Originally Posted by
Kingspoint
I wish I did. Just being in the industry at the time, one was privileged to rumors of all sorts. It was necessary to stay ahead of the others. I needed information as to exactly when Topps, Fleer, and Donruss were ready to ship to Costco's, so that I could plan accordingly. Spies and sources were everywhere. Costco would get the first shipments, usually, for a while there. A lot of information would get passed around from dealer to dealer at card shows. Most of the dealers we knew before the baseball card craze even began, so there was good history through the numismatist dealers. The 20% inflation days of Jimmy Carter were a huge boon period to the coin/metals dealers. There was always a pipeline of information that passed through these corridors.
When I first heard that the Price Guide publicists were gathering in Hawaii, something highly illegal, speculation about why became the first topic. Most of us could reason as to why, and from there, it was just a matter of seeing the proof through the publications. It was pretty obvious to us that the prices being posted in Beckett and other Price Guides weren't true reflections of their values. The rumors of the reasons for their meeting (legally, they can't even meet privately....it's akin to what goes on at the WTO behind closed doors) were confirmed.
Before the meeting in Hawaii, we could predict the rises and falls of individual cards and sets before the publishings came out, as they truly reflected the market values. After the meeting, too many of them made no sense. The first repercussion was that we could no longer pay 50% of Beckett High. Customers didn't understand and thought we were being unfair. It only got worse, as 30% became the norm, and then to not embarrass customers too much, instead of paying 10%, which was the true value based on the risk that it could be resold in a timely manner to recoup the investment, we just refused to buy cards. It came to a point to where we'd buy cards we didn't need in order to try to justify that a market existed ourselves, when in reality, none existed....on the wholesale side. No longer were cards a worthy investment for a customer.

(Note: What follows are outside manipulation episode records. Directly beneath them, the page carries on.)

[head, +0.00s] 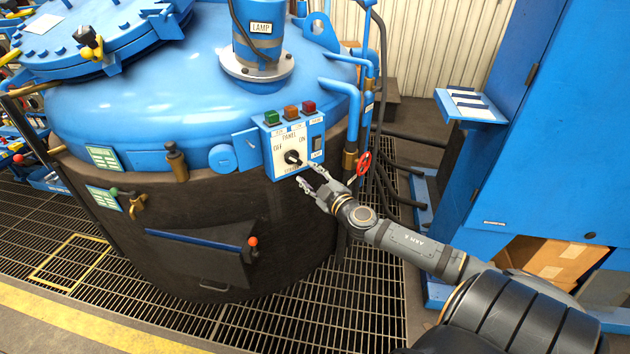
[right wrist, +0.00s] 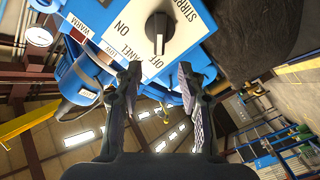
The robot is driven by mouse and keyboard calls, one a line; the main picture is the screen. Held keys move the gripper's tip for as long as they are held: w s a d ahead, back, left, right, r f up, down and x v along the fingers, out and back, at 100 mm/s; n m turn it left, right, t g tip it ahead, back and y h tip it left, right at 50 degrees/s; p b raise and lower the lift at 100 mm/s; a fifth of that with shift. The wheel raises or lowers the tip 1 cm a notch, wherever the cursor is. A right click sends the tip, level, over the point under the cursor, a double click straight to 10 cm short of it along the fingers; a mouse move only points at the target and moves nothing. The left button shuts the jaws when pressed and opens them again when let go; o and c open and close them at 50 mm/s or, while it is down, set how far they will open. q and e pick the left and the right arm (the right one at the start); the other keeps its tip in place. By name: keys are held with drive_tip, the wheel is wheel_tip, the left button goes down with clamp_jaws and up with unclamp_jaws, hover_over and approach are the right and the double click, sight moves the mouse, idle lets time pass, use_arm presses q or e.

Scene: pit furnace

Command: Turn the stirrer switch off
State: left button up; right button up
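The stirrer switch is a black rotary knob (head: 292,157) on a white control panel (head: 284,172) with OFF at its upper left and ON at its upper right. In the right wrist view the knob (right wrist: 157,33) is large, at top centre, with its bar in line toward the OFF label; I cannot tell which end is the pointer. My right gripper (head: 310,176) is just in front of the panel, below and right of the knob. Its fingers (right wrist: 158,78) are apart and empty, and the knob lies beyond their tips. My left gripper is not in view.
Green, orange and red buttons (head: 291,112) top the panel, and a black rocker switch (head: 317,143) is at its right. A red handwheel (head: 364,163) and blue pipes stand close to the right. A blue cabinet (head: 540,150) is farther right. Grating floor (head: 370,290) is clear below.

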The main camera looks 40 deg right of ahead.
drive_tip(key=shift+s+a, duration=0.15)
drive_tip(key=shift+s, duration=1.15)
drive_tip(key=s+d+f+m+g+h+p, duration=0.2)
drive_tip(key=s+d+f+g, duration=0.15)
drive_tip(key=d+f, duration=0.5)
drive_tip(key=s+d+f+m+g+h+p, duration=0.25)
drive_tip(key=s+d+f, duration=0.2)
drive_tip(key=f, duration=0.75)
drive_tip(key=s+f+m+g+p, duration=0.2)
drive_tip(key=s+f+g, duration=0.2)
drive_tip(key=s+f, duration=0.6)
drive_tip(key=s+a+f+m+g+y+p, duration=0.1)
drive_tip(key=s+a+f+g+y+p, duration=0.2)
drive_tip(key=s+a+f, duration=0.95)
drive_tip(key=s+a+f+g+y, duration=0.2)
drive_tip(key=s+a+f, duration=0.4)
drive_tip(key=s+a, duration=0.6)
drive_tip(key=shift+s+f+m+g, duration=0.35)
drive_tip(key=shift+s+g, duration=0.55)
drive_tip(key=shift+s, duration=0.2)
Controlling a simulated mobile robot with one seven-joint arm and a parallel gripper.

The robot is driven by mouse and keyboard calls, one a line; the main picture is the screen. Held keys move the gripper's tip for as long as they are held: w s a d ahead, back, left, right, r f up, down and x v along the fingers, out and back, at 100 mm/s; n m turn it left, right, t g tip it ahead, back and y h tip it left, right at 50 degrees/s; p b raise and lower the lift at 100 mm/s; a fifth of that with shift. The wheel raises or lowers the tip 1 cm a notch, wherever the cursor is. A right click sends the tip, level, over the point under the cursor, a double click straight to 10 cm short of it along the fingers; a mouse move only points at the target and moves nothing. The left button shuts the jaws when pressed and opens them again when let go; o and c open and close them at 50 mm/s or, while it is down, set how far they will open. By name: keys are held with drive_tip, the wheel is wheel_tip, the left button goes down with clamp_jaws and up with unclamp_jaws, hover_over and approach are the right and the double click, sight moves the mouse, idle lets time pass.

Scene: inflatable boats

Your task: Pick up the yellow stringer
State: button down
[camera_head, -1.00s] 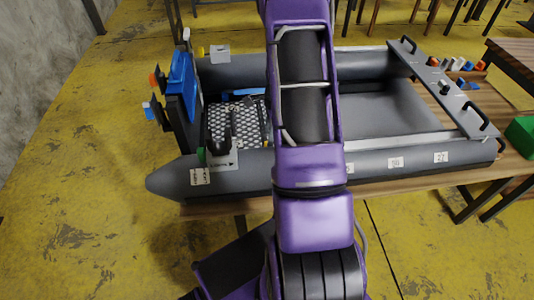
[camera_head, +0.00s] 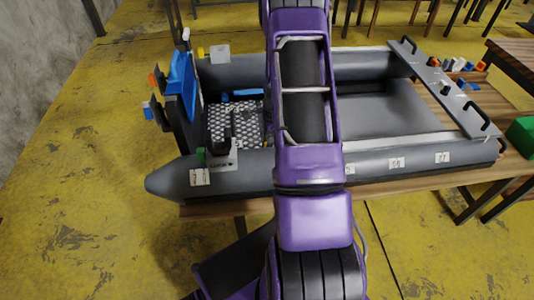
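A small yellow piece (camera_head: 200,52) shows at the back left of the grey inflatable boat (camera_head: 370,163), beside a pale tag; I cannot tell whether it is the yellow stringer. Small coloured pieces (camera_head: 463,66), with white, orange and blue among them, lie on the wooden table at the boat's right end; they are too small to tell apart. My purple arm runs up the middle of the picture and leaves it at the top edge. It covers part of the boat. My gripper is not in view.
The boat rests on a wooden table (camera_head: 405,184). A blue motor-like part (camera_head: 182,80) stands at the boat's left end. A grey board with black handles (camera_head: 440,85) crosses its right end. A green box (camera_head: 521,136) sits at the far right. The yellow floor (camera_head: 80,180) at left is clear.

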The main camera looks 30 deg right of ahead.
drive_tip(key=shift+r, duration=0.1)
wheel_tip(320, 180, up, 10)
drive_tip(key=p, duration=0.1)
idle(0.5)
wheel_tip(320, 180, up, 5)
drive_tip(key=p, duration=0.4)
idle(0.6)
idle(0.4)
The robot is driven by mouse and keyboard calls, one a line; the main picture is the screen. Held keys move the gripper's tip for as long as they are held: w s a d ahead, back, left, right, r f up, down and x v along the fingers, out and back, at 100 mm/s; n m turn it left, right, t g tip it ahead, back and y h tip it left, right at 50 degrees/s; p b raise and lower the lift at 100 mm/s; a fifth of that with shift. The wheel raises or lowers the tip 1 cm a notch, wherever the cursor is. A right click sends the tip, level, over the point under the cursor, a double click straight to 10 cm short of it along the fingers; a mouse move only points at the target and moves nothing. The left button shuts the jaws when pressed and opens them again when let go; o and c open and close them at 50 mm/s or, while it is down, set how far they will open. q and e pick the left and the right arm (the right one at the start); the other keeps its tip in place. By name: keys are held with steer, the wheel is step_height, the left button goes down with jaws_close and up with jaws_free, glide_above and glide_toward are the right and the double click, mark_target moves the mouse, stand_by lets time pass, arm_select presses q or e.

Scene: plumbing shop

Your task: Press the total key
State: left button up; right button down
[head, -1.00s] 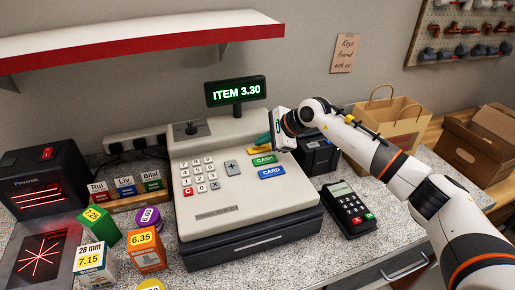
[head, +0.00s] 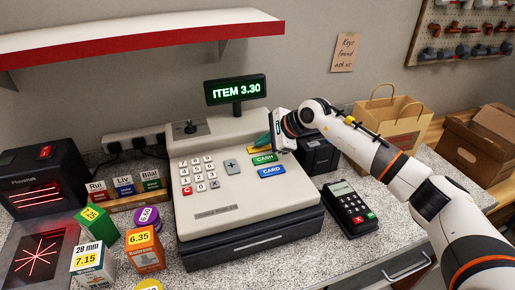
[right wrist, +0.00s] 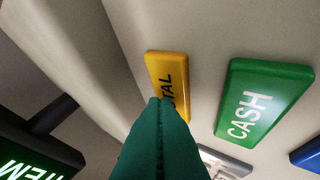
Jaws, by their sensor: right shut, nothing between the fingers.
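The cash register (head: 225,190) stands in the middle of the counter, and its display (head: 236,90) reads ITEM 3.30. The yellow total key (head: 256,150) sits above the green CASH key (head: 264,159), and my right gripper partly covers it. In the right wrist view the total key (right wrist: 165,72) shows with the letters TAL. My right gripper (head: 263,141) is shut and empty, its teal fingertips over the total key. In the right wrist view the fingertips (right wrist: 160,102) overlap the key's lower part. I cannot tell whether they touch it. My left gripper is not in view.
The blue CARD key (head: 272,171) lies just below CASH. A number pad (head: 199,174) is on the register's left. A card terminal (head: 350,207) stands at the right. Several small boxes, including an orange one (head: 146,262), stand at the left by the scanner (head: 40,178).

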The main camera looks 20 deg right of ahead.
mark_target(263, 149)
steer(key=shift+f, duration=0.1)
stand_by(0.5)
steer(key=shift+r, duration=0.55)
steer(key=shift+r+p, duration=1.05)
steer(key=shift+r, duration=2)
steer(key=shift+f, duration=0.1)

Baseball cards went back to being what I preached to every single customer, regardless of age....a hobby, that one should do for the pure enjoyment of doing it, to not look to profit by it.
If you can't confidently sell an item to a retailer for at least 30% of it's retail value, and preferably 50% of it's retail value, then it's being falsely sold at the retail level. Many of these things vary by type of product because of how many times one needs to turn it over in a single year and it's dollar amount, but a good general rule of thumb applies here.